The real power comes when you add new customers. Instead of tacking a new stop onto an existing route wherever it fits, optimization tools identify the lowest-cost insertion point — the place in the existing route where adding the new customer creates the least additional drive time. Over dozens of additions, this keeps your routes tight rather than letting them sprawl.
Real-World Use Cases¶
Lawn care companies are among the biggest beneficiaries of route optimization. With dozens of weekly stops per crew, even a 15-minute reduction per stop adds up to hours per day. One mid-sized lawn care operation reported going from eight stops per day to eleven stops per day per crew after optimizing routes — a 37% increase in capacity without adding a single truck.
Pool service companies deal with tight time windows — customers often want early morning service before they use the pool — combined with chemical application timing requirements. Route optimization that respects time windows while minimizing drive time is a game-changer for these businesses.
House cleaning services benefit from clustering because many crews do multiple homes per day. Driving across town between jobs wastes the driving-intensive part of the morning when crews could be completing their second or third home. Geographic clusters with one or two backup addresses in the same area fill cancellations instantly without blowing up the route.
The ROI Calculation¶
Let us run a simple ROI calculation for a five-tech operation. Current state: each tech drives 2.5 hours per day. With optimization, that drops to 1.5 hours — a one-hour saving per tech per day. At five techs working five days per week, that is 25 hours per week. At a fully-loaded labor cost of $40 per hour, that is $1,000 per week in recovered labor cost — $52,000 per year.

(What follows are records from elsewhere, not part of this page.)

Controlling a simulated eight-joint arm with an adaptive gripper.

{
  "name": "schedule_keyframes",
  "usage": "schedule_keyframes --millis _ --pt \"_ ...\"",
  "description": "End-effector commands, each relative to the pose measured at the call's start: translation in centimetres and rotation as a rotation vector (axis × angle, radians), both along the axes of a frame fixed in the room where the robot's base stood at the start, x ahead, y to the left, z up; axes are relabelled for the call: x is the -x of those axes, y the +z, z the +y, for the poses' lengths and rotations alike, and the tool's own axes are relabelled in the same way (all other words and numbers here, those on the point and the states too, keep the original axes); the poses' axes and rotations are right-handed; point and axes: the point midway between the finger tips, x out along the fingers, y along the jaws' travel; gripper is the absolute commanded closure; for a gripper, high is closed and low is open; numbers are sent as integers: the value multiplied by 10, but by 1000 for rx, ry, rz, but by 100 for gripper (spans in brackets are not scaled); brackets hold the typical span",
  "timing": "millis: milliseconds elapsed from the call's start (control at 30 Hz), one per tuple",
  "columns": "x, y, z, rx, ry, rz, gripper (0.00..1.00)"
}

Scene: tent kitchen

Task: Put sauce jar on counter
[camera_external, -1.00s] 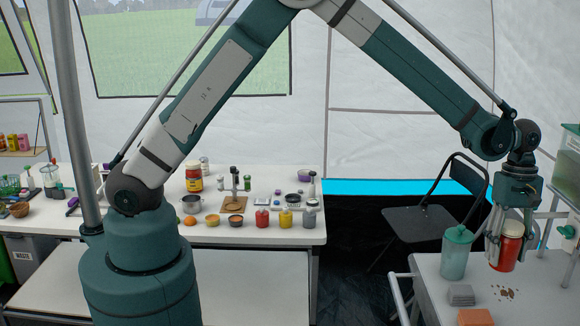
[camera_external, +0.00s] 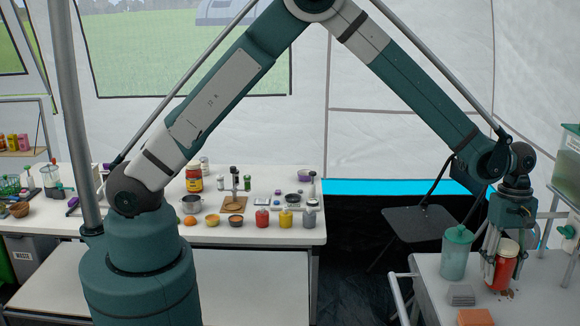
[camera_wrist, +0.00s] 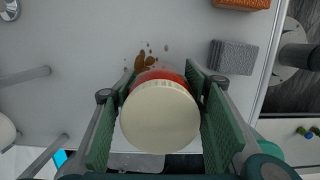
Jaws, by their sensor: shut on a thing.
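The sauce jar (camera_external: 506,266) is red with a cream lid and is upright at the small side table on the right. My gripper (camera_external: 501,278) points down and is shut on it, with fingers on both sides of the jar. In the wrist view the jar's cream lid (camera_wrist: 160,118) faces the camera between the green finger pads, and a strip of red shows beyond it. The jar's base is at or just above the table top; I cannot tell if it touches. The white counter (camera_external: 150,235) stands at the left, behind my base.
A teal lidded cup (camera_external: 456,254) stands just left of the jar. A grey sponge (camera_external: 461,295), an orange block (camera_external: 475,317) and brown crumbs (camera_wrist: 148,62) lie nearby. The counter holds bottles, bowls and another red jar (camera_external: 194,180). A black chair (camera_external: 418,222) stands between the tables.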

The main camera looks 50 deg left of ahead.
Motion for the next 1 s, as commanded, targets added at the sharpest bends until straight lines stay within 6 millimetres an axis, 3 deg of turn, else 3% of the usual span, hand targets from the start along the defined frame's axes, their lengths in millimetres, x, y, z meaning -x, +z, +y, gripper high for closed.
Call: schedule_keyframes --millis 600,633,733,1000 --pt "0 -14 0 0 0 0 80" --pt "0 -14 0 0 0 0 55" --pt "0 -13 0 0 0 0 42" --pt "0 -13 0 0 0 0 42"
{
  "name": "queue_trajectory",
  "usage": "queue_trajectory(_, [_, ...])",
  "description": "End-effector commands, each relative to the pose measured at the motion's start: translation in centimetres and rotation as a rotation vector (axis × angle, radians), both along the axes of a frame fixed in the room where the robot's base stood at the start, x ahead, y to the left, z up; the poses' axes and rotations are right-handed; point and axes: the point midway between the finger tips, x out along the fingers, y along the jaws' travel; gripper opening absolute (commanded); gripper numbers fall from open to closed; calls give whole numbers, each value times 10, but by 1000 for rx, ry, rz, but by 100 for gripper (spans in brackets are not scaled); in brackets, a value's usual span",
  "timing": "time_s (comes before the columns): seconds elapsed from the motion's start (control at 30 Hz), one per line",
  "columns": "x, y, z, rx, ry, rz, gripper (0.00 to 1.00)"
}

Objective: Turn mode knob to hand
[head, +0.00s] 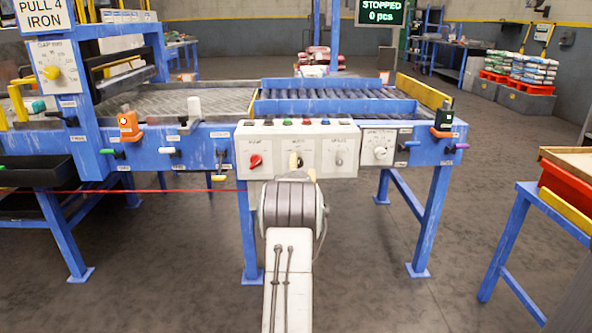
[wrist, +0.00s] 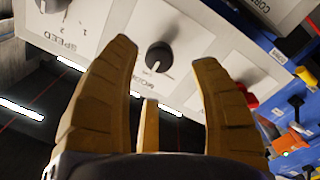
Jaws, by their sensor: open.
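The mode knob (wrist: 158,57) is a round black knob with a pale pointer line, on the middle plate of the white control panel (head: 270,130). Nothing is held. I cannot tell how much gap is left between the fingertips and the panel.
A red knob (head: 254,160) is left of the mode plate and a grey speed knob (head: 339,158) is right of it. Small buttons line the panel's top. A white dial (head: 379,152) is farther right. A blue table (head: 510,245) with a red crate stands at the right.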

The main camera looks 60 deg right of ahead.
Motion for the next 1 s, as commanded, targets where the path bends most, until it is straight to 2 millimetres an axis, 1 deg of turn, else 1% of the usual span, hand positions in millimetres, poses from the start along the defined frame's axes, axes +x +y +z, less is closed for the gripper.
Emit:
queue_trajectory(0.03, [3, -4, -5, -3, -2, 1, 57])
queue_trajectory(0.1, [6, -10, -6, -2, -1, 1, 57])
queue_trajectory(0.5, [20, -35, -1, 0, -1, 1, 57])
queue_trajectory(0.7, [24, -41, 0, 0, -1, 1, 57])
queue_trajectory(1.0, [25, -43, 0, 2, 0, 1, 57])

But the bigger number is on the revenue side. If those recovered hours allow each tech to complete one additional job per day — even a modest $150 average ticket — that is $750 per day in additional revenue, $3,750 per week, and $195,000 per year in incremental revenue from the same team and the same number of trucks.
Getting Started¶
You do not need expensive specialized software to start capturing route optimization gains. Most modern field service management platforms include basic routing capabilities. Start by grouping jobs geographically when dispatching — even manual clustering by ZIP code is dramatically better than sequencing jobs in booking order.
For businesses with ten or more route stops per day per tech, dedicated route optimization software pays for itself quickly. Track your current average drive time per tech per day for two weeks. Implement optimization. Track again. The numbers will speak for themselves. Most operations see a 20-40% reduction in drive time within the first month.